#### [EXERCISE DETAILS]
From the listing below, count the lines where the string "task" occurs. Give the number, with no other words.

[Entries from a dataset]
::::
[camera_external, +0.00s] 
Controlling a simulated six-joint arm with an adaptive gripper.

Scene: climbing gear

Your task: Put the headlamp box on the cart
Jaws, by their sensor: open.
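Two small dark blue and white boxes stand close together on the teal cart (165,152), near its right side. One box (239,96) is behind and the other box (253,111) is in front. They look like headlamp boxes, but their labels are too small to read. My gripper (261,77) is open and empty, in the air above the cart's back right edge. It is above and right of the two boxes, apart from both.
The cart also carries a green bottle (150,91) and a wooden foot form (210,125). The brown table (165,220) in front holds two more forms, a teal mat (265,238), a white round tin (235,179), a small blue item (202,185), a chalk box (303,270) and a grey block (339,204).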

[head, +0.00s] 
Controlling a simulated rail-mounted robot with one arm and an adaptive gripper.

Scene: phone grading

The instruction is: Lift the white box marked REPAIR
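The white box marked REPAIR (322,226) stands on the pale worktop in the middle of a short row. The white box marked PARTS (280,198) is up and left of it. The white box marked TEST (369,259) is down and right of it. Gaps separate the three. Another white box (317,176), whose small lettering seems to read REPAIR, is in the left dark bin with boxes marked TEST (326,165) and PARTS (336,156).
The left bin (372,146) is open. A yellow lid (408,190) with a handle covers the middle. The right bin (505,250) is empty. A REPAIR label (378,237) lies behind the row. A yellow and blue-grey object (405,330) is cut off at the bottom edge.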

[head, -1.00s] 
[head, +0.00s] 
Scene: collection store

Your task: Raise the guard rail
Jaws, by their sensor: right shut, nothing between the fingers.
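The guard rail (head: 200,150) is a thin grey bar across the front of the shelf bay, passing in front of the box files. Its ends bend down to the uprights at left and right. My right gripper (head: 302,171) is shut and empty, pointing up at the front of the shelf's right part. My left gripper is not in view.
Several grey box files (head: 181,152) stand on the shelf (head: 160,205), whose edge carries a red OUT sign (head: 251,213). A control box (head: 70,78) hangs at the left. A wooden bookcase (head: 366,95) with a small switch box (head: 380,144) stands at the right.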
::::
#### [ANSWER TO THE EXERCISE]
2